## [Stated problem]
Quote precisely the run of lines opening with the line containing "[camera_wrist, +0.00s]" and closing with the line containing "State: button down", and nothing else.

-- Begin Available data --

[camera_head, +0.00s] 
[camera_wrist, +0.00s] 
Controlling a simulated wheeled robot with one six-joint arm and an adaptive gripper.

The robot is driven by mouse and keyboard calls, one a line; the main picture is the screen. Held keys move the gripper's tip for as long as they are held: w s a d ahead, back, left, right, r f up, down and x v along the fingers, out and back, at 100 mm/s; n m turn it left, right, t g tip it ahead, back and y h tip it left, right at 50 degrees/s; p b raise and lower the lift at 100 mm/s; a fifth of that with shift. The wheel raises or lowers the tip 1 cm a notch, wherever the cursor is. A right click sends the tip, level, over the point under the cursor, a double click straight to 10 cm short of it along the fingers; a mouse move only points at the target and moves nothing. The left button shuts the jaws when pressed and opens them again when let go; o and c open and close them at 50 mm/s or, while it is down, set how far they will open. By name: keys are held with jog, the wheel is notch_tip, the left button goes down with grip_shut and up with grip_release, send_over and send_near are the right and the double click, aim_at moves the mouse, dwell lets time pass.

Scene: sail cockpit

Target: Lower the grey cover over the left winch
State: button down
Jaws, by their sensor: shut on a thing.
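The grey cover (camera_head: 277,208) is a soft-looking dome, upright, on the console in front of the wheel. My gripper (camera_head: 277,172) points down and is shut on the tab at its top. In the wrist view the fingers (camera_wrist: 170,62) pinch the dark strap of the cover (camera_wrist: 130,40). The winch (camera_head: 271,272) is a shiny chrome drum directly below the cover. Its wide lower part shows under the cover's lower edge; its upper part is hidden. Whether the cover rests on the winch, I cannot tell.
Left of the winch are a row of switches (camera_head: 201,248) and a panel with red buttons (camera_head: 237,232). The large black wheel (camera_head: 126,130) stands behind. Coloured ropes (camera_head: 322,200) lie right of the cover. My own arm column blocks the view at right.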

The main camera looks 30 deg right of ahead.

-- End Available data --

## [Exercise result]
[camera_wrist, +0.00s] 
Controlling a simulated wheeled robot with one six-joint arm and an adaptive gripper.

The robot is driven by mouse and keyboard calls, one a line; the main picture is the screen. Held keys move the gripper's tip for as long as they are held: w s a d ahead, back, left, right, r f up, down and x v along the fingers, out and back, at 100 mm/s; n m turn it left, right, t g tip it ahead, back and y h tip it left, right at 50 degrees/s; p b raise and lower the lift at 100 mm/s; a fifth of that with shift. The wheel raises or lowers the tip 1 cm a notch, wherever the cursor is. A right click sends the tip, level, over the point under the cursor, a double click straight to 10 cm short of it along the fingers; a mouse move only points at the target and moves nothing. The left button shuts the jaws when pressed and opens them again when let go; o and c open and close them at 50 mm/s or, while it is down, set how far they will open. By name: keys are held with jog, the wheel is notch_tip, the left button goes down with grip_shut and up with grip_release, send_over and send_near are the right and the double click, aim_at moves the mouse, dwell lets time pass.

Scene: sail cockpit

Target: Lower the grey cover over the left winch
State: button down

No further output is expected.